In 1940, Massachusetts inventor Emile C. Franzmann applied for a patent for the industry’s first successful stencil die-cutting letters, which were marketed under the name Presto Cut. The letters and numbers came separately in wood boxes by size, displaying the name of the system on their sides. The Presto Cut process involved applying a stencil onto a memorial while the metal letters were heating on an electric heating device. After the dies were heated to the correct temperature they were placed on the stencil and pressed by hand one die at a time to cut each letter through the stencil. The letters were then picked and the stone was sandblasted.

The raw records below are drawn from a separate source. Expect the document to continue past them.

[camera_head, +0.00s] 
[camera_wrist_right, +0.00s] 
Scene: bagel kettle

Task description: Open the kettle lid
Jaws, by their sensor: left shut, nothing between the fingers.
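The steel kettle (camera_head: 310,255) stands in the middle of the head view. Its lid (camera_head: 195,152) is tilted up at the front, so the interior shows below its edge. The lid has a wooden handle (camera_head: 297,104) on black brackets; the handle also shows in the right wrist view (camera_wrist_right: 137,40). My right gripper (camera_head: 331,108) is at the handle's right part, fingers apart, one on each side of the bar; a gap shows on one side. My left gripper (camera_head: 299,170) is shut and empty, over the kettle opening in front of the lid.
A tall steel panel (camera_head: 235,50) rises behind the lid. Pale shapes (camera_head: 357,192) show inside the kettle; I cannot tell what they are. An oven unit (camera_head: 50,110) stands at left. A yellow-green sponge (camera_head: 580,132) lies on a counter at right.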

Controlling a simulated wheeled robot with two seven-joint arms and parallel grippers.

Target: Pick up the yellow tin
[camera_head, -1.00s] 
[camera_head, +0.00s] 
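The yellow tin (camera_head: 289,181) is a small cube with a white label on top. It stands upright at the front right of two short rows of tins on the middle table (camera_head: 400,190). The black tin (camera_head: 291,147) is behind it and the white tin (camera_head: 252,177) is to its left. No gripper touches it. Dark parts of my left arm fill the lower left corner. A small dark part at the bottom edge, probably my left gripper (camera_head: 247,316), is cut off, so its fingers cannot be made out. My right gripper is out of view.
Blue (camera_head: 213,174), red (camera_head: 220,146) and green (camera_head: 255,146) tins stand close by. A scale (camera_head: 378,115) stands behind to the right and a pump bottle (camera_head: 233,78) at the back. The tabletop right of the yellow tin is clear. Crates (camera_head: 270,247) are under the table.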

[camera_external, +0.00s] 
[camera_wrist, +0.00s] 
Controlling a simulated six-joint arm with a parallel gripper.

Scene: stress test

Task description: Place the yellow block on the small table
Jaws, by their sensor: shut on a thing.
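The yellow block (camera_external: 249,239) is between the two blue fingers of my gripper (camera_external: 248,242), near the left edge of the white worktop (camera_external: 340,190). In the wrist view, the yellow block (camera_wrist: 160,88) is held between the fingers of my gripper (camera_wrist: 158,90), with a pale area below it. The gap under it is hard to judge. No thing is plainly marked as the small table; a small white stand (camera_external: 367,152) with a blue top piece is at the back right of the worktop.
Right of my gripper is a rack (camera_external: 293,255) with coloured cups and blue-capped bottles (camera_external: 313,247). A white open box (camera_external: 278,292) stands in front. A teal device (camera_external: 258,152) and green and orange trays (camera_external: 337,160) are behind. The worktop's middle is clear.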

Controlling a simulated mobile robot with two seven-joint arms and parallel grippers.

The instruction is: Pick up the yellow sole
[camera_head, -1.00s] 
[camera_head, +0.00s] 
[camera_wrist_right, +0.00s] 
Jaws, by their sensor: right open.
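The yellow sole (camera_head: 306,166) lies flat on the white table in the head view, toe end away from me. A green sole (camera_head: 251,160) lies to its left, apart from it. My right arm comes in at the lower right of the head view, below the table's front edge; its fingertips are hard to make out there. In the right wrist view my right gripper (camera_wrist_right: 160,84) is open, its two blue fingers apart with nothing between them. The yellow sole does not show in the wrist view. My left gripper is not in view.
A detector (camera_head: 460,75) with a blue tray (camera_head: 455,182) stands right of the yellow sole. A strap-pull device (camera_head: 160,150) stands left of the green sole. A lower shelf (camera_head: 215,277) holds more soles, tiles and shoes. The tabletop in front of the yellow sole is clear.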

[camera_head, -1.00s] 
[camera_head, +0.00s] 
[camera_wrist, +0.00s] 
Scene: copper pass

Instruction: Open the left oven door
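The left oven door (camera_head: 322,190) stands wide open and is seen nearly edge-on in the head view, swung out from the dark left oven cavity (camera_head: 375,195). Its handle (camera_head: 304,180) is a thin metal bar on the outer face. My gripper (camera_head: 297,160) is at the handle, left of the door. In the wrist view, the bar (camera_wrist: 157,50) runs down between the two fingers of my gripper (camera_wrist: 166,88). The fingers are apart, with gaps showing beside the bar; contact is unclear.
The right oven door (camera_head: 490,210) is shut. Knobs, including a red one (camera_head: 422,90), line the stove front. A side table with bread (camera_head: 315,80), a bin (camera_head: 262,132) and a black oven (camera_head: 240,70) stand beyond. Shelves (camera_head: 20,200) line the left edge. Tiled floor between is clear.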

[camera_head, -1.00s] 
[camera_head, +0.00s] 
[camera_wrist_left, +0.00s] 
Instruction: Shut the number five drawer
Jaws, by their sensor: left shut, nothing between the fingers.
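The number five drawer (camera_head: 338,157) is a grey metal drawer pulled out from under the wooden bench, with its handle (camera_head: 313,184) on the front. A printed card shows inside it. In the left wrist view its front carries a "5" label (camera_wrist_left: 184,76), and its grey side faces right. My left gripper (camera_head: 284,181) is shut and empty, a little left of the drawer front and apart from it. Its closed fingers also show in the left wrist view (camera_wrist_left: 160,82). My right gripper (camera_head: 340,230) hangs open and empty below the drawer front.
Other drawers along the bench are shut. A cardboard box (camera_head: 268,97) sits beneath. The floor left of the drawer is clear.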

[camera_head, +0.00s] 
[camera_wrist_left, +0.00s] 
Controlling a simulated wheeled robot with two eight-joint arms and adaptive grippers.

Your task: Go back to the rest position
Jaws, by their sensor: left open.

As luck would have it, only four years earlier Franzmann had invented and patented an electric heating device capable of heating the metal letters. On the backside of the letters was riveted a thick piece of felt, which provided a buffer between the hand of the operator and the hot metal. The Presto Cut alphabet was a modified roman with numerals and no punctuation–the style obviously borrowed from the Spacerite Modified Roman alphabet, with a few minor differences.
The system eliminated the need for a memorialist to hand-cut stencil, but because each letter needed to be heated and pressed individually, the method was apparently too tedious to gain widespread use and the system saw limited usage. Stencil cutting dies would not become an industry-standard until nearly 3 decades later with the stencil press revolution and plastic stencil cutting dies.